**What the task asks**
Copy out exactly the lines from the line containing "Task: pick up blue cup" to the end of the listing.

**Collected data**
* Start *

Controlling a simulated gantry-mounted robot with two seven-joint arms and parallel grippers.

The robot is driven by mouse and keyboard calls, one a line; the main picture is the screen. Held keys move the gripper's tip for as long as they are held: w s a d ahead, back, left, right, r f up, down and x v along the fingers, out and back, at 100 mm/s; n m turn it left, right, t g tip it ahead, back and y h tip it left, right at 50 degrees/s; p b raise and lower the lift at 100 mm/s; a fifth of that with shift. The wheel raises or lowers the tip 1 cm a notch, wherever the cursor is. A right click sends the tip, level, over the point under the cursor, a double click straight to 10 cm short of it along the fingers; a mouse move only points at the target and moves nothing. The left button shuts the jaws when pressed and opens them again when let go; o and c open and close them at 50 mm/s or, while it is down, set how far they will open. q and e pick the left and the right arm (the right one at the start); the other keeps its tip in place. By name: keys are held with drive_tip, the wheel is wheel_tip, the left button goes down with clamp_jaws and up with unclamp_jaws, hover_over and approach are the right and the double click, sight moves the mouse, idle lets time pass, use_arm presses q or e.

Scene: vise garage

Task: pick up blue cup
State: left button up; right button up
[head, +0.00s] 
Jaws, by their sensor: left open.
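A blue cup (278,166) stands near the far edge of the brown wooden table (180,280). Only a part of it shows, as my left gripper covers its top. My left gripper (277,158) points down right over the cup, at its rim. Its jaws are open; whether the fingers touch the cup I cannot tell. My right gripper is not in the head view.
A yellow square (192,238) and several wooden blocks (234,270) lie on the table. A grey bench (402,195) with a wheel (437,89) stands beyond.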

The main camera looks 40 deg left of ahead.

* End *

**Correct answer**
Task: pick up blue cup
State: left button up; right button up
[head, +0.00s] 
Jaws, by their sensor: left open.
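A blue cup (278,166) stands near the far edge of the brown wooden table (180,280). Only a part of it shows, as my left gripper covers its top. My left gripper (277,158) points down right over the cup, at its rim. Its jaws are open; whether the fingers touch the cup I cannot tell. My right gripper is not in the head view.
A yellow square (192,238) and several wooden blocks (234,270) lie on the table. A grey bench (402,195) with a wheel (437,89) stands beyond.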

The main camera looks 40 deg left of ahead.

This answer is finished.